Nadezhda Tolokonnikova, the activist from the punk rock group Pussy Riot, noted today on Twitter that Russian authorities may have found one way to deal with the daily bad news of the ruble’s demise:

Translation: Currency exchange boards are being massively removed in Moscow. A clear resolution of the problem. An ostrich would approve.

A reader had a practical explanation:

Translation: They are changing to the new five-place signs instead of four?

Izvestiya reports that the removals are in compliance with a law passed last year that was supposedly motivated by esthetic concerns, for beautification of the city of Moscow. The Interpreter has a translation:

As Izvestiya determined, banks have begun to massively remove currency exchange boards from the fronts of their offices. Starting January 1, 2015, hundreds of such constructions must be removed. The problem is that under demands from the government of Moscow, banks must either reduce the size of their boards, or remove them — the new rules went into effect on May 1 of last year within the bounds of Sadovaya Ring Road, and this year, bank branches within the bounds of the Third Transport Ring Road also felt under the “purge.” In 2016, another 4,000 bank boards will be “repressed.”

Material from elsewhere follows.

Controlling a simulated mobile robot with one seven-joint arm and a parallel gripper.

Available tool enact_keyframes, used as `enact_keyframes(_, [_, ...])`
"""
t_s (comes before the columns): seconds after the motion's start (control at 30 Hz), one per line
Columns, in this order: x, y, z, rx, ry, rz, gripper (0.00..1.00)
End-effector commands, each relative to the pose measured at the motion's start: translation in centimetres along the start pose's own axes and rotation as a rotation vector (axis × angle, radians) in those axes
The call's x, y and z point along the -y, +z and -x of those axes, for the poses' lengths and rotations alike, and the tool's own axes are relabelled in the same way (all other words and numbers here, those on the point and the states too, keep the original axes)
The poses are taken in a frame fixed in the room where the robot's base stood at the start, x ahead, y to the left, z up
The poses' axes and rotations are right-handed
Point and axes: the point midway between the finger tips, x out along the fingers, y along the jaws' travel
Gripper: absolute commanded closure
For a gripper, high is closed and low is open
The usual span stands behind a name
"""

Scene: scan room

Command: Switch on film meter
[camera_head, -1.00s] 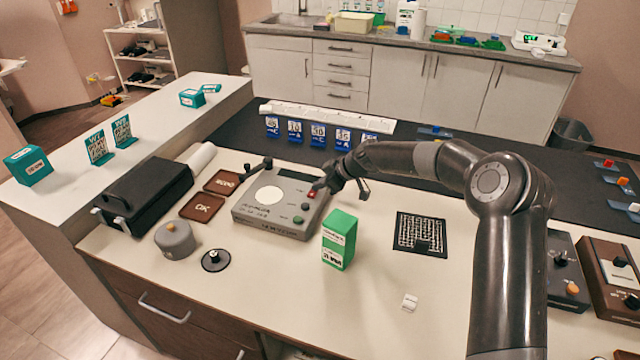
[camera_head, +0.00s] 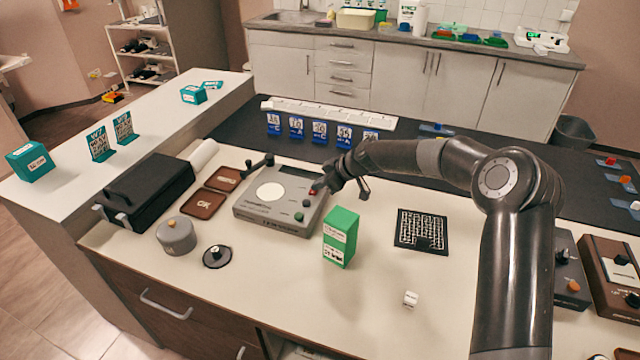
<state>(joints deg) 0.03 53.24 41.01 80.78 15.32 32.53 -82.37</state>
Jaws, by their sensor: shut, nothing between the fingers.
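The film meter appears to be the grey box (camera_head: 262,219) on the cream bench, with a round white disc on top, a small black arm at its back and a red control (camera_head: 313,191) and green controls (camera_head: 299,216) along its right side. My gripper (camera_head: 322,188) is shut and empty at the meter's right back corner, its tips beside the red control. I cannot tell whether they touch it. The gripper hides part of that corner. No lit lamp can be made out on the meter.
A green box (camera_head: 340,238) stands upright just right of the meter. Brown trays (camera_head: 203,204), a grey round pot (camera_head: 176,236) and a black case (camera_head: 148,190) lie to the left. Blue-based cards (camera_head: 319,133) stand behind. A black grid plate (camera_head: 421,231) lies to the right; the bench front is mostly clear.

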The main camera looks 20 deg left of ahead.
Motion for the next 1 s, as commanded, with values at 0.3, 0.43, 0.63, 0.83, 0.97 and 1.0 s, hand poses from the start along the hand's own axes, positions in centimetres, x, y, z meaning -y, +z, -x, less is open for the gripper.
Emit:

The banks are removing the exchange boards from the fronts of their buildings in compliance with Moscow government Decree No. 902-PP, signed by Mayor Sobyanin on December 25, 2013. The law was drafted by the Committee for Architecture and Urban Planning of the City of Moscow (Moskomarkhitektura) with the involvement of the experts’ community, including specialists from the design studio of Artyom Lebedev.

So banks and presumably currency exchange booths as well must now follow a city ordinance to make signs on buildings built before 1952 a size of 50×50 centimeters (about 20×20 inches) (including the brackets). A board of 1×1 meter (about 3×3 feet)(including the brackets) is allowed on buildings built after 1952.

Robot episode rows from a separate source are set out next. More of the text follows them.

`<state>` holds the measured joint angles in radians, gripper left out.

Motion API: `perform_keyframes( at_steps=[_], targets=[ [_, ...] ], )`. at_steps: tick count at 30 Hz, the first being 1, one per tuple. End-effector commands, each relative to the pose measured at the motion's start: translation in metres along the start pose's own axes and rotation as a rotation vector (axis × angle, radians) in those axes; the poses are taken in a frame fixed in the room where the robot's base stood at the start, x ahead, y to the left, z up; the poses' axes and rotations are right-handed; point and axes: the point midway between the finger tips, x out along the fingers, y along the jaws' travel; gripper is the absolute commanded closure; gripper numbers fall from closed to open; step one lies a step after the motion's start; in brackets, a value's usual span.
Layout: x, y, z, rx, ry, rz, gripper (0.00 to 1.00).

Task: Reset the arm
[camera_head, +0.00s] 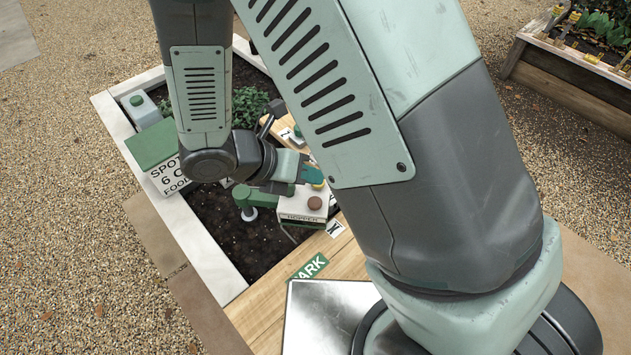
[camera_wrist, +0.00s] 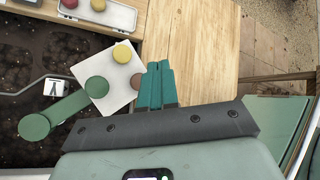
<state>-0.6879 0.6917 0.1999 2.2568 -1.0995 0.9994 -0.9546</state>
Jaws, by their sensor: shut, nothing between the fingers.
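My gripper (camera_head: 315,175) hangs over the near part of the raised bed, beside a white box marked HOPPER (camera_head: 302,212). In the wrist view my gripper (camera_wrist: 157,68) shows its two teal fingers closed together with nothing between them, above the light wood board (camera_wrist: 200,50). My arm is bent, and its large links hide much of the right of the head view.
The white box in the wrist view (camera_wrist: 120,78) has yellow and brown knobs, with a green arm-like part (camera_wrist: 65,108) beside it. A metal plate (camera_head: 315,320) lies on the near boards. Another planter (camera_head: 565,75) stands back right.

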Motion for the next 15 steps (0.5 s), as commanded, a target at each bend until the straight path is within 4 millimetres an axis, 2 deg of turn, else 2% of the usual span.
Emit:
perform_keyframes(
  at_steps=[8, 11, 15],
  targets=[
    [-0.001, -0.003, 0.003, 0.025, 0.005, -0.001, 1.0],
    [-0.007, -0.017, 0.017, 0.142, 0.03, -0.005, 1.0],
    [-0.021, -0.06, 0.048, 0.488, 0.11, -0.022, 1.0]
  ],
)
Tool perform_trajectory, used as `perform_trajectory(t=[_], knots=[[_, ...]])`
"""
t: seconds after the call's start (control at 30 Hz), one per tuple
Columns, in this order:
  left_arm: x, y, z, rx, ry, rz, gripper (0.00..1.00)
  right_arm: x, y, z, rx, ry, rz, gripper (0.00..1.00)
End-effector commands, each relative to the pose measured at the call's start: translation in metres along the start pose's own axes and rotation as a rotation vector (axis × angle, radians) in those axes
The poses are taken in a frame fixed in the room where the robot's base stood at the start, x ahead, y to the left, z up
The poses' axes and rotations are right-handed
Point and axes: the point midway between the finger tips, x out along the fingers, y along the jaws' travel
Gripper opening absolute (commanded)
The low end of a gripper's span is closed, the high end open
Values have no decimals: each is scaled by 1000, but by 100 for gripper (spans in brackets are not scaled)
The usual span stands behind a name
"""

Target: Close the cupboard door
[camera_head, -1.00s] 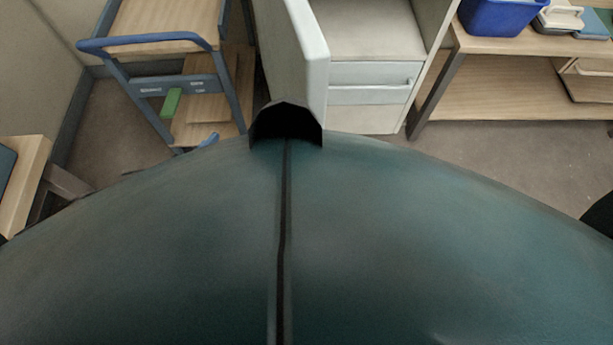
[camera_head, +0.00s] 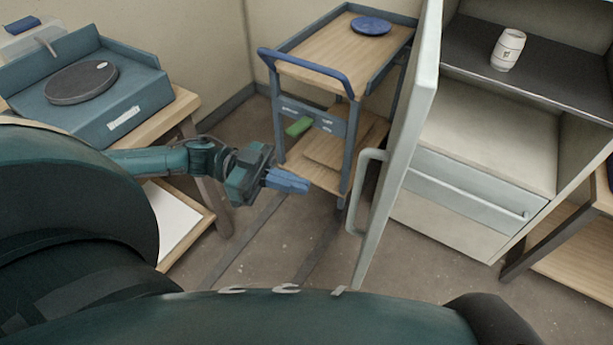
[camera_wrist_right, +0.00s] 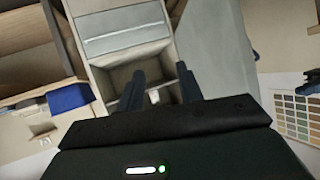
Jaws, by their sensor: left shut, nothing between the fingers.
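The cupboard (camera_head: 485,140) stands at the right in the head view. Its pale door (camera_head: 406,120) stands open, swung out toward me, with a long grey handle (camera_head: 365,190) on its left face. My left gripper (camera_head: 291,182) is shut and empty, left of the handle and apart from it. In the right wrist view the cupboard (camera_wrist_right: 118,20) shows upside down, with the door (camera_wrist_right: 215,50) to its right. My right gripper (camera_wrist_right: 161,85) is open there, its two dark fingers apart with the cupboard interior beyond them. Contact is not visible.
A white cup (camera_head: 508,50) stands on the cupboard's dark shelf, above a closed drawer (camera_head: 475,195). A trolley (camera_head: 310,68) with a blue disc stands left of the door. A table at left carries a turntable (camera_head: 80,82). Bare floor lies below the trolley.

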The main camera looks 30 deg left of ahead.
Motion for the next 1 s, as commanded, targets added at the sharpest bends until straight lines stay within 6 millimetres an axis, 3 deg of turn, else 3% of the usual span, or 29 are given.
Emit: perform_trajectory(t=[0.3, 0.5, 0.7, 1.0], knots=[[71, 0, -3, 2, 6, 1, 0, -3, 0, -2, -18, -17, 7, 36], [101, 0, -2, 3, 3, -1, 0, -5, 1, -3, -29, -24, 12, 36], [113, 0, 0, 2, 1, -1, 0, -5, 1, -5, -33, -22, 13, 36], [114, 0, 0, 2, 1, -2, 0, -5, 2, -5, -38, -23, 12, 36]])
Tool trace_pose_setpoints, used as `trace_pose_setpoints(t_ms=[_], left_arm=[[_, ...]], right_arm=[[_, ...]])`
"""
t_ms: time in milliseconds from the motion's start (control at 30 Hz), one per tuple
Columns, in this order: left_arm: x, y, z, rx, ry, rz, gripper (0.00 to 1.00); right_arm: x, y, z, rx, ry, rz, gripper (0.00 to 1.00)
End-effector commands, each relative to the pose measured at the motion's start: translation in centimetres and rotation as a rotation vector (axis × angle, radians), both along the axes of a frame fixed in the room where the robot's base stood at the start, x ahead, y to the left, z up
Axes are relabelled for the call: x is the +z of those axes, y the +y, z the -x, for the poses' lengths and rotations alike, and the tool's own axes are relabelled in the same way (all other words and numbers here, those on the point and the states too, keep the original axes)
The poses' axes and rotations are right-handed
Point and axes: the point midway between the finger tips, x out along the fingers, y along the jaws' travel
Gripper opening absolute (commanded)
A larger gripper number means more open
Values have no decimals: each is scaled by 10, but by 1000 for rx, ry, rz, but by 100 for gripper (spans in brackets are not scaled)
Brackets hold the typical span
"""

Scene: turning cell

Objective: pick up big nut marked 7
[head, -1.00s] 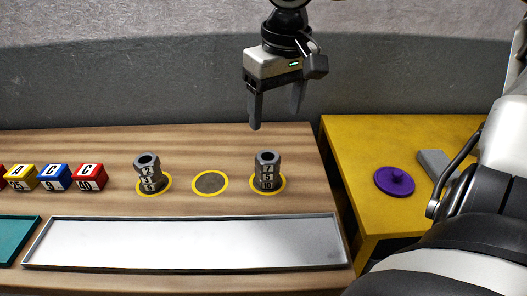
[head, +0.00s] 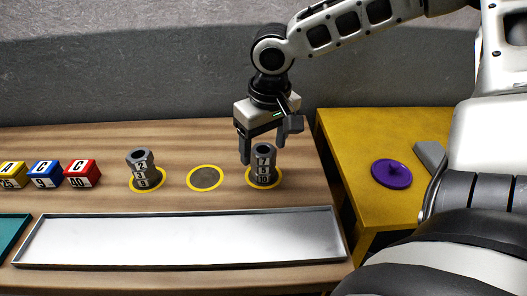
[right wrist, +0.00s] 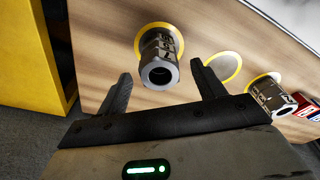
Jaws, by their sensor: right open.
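The nut marked 7 (head: 264,152) is the top grey nut of the right-hand stack, above nuts marked 5 (head: 263,168) and 10 (head: 263,179). The stack stands upright inside a yellow ring on the wooden table. My right gripper (head: 263,150) is open and empty, pointing down around the stack's top, one finger to its left and the other behind to its right. In the right wrist view the nut marked 7 (right wrist: 160,74) shows its round hole between the open fingers (right wrist: 165,90). My left gripper is not in view.
A second nut stack (head: 141,168) stands on the left ring, with an empty ring (head: 206,178) between the stacks. A metal tray (head: 180,240) lies in front. Lettered blocks (head: 45,174) sit at left. A yellow table (head: 350,135) holds a purple lidded disc (head: 391,173).

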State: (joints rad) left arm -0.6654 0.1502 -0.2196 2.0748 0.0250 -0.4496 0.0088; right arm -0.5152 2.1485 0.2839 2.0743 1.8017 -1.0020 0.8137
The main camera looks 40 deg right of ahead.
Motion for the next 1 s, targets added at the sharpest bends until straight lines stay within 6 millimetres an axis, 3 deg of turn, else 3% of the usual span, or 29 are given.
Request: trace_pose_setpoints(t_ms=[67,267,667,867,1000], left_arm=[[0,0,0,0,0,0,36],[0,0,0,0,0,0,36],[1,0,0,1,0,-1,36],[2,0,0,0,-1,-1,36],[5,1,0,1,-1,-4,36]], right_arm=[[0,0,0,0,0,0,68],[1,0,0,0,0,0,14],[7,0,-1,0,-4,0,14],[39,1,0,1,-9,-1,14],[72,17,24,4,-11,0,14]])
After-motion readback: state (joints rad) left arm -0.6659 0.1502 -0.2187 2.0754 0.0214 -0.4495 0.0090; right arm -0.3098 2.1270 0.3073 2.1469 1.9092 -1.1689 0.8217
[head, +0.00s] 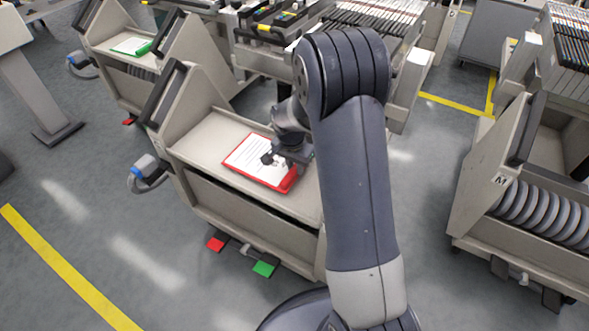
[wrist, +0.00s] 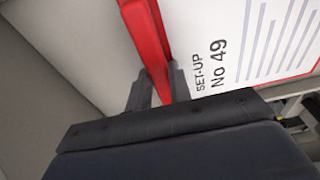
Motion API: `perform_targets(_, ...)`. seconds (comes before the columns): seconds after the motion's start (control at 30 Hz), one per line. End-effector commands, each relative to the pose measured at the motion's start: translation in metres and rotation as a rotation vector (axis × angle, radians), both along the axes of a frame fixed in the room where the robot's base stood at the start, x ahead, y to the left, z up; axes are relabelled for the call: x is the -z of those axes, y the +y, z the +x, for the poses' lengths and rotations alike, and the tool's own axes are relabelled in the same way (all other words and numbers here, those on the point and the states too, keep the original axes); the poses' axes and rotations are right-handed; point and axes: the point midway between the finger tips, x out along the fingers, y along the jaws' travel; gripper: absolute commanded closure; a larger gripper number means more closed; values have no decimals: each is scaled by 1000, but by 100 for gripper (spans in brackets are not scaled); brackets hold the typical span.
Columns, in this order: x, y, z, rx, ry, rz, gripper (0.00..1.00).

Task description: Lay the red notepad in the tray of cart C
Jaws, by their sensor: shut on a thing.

Why 1952? That’s a question to explore, given that architecture did not change dramatically that year — Stalin did not die until 1953. But perhaps it was because under Nikita Khrushchev, who was Moscow city boss in the early 1950s, there was something of a flourishing of the fine arts. What was more likely more relevant was a change in the type of construction panels for buildings to reduce costs, ordered by Khrushchev after an architecture conference in 1951. Moscow buildings did not come out of their Stalin phase immediately after that, but they began to change their look.